What Paul is saying here, is that it is solely God’s choice to save, and God will do what God will do. When we embrace God’s will in this way, it engenders humility in us. We know that it was solely God’s independent decision to bring us to salvation. He was not required to save us by some good in us. He was not required to save us by some action that we did. It was God’s sole decision. We can’t respond with pride then, but only with humble praise. This is true concerning how we think about other people as well. It is God’s sole decision to save. We can pray. We can share the gospel. But it’s God’s decision. It is ultimately up to God. If we think we can convert and change people, we are wrong. Someone may be apart from and rebelling against God. And we can acknowledge that person’s separation from God to be what it is. But we don’t dictate what God will ultimately do. In humility, we know that just as God changed us, God can change that person.
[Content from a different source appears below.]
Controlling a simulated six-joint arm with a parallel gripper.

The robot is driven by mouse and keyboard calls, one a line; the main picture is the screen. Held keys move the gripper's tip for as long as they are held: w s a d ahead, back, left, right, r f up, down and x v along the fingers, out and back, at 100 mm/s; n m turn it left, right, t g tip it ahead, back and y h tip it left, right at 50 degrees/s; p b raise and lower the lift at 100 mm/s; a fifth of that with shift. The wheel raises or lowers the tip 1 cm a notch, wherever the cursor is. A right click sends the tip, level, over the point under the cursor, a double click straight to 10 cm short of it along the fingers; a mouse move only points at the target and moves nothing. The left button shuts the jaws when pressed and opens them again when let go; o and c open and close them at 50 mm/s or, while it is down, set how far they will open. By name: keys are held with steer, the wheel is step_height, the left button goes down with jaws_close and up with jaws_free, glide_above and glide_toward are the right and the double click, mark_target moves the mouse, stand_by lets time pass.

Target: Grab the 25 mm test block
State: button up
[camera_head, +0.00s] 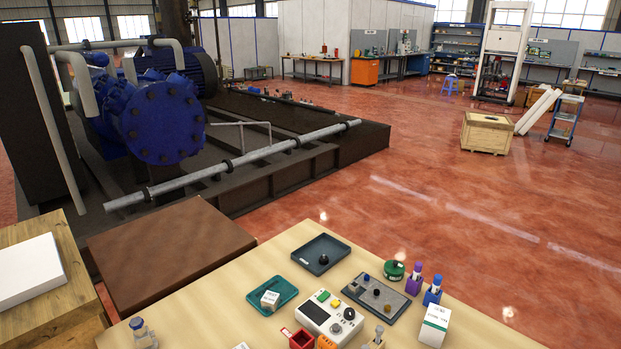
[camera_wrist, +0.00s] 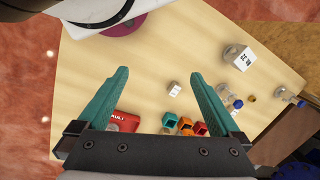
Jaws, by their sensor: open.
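My gripper (camera_wrist: 158,73) shows in the wrist view with its two teal fingers wide apart and nothing held between them. A small pale block (camera_wrist: 174,88) with dark marks on one face stands on the wooden table below, in the gap between the fingers and nearer the right one. It is apart from both fingers. Its marking is too small to read, so I cannot confirm it as the 25 mm test block. In the head view, a small white block-like item (camera_head: 270,299) sits on a teal tray (camera_head: 287,287); I cannot tell whether it is the same one. My gripper is not in the head view.
In the wrist view, a red packet (camera_wrist: 122,120) and several small coloured cups (camera_wrist: 186,127) lie near the fingers. A labelled jar (camera_wrist: 239,57) and a blue-capped bottle (camera_wrist: 234,102) stand right. The head view shows a white instrument (camera_head: 327,316) and a white box (camera_head: 435,325).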

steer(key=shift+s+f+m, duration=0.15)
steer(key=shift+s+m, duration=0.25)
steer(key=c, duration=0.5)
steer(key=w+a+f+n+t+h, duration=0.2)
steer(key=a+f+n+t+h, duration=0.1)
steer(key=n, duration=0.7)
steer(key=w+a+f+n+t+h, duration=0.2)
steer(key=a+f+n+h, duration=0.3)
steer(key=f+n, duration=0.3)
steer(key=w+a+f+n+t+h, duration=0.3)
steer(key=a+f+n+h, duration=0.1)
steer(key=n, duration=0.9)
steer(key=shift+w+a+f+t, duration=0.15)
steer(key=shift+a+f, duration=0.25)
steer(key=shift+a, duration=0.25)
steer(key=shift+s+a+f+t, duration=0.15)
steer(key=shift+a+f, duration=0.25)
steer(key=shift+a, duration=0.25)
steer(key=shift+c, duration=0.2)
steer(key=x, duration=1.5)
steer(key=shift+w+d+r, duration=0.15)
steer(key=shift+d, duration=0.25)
In humility, we acknowledge that we too would falter apart from God’s grace.
Seeing how God does and will work in peoples’ lives doesn’t bring out pride. Rather, it brings out humble praise. So, the passage concludes with vv. 33-36,
Oh, the depth of the riches of the wisdom and knowledge of God! How unsearchable his judgments, and his paths beyond tracing out! Who has known the mind of the Lord? Or who has been his counselor? Who has ever given to God, that God should repay them? For from him and through him and for him are all things. To him be the glory forever! Amen.
We only know what God reveals to us. God is above us. His paths are beyond tracing out. We don’t have access to the mind of God. We don’t counsel God. God counsels us, because he is above us, and is the standard for what is right and wrong. We cannot give to God as if he needs anything from us. God is self-sufficient. God created all things and upholds all things. Pride has no place. So we offer God humble praise.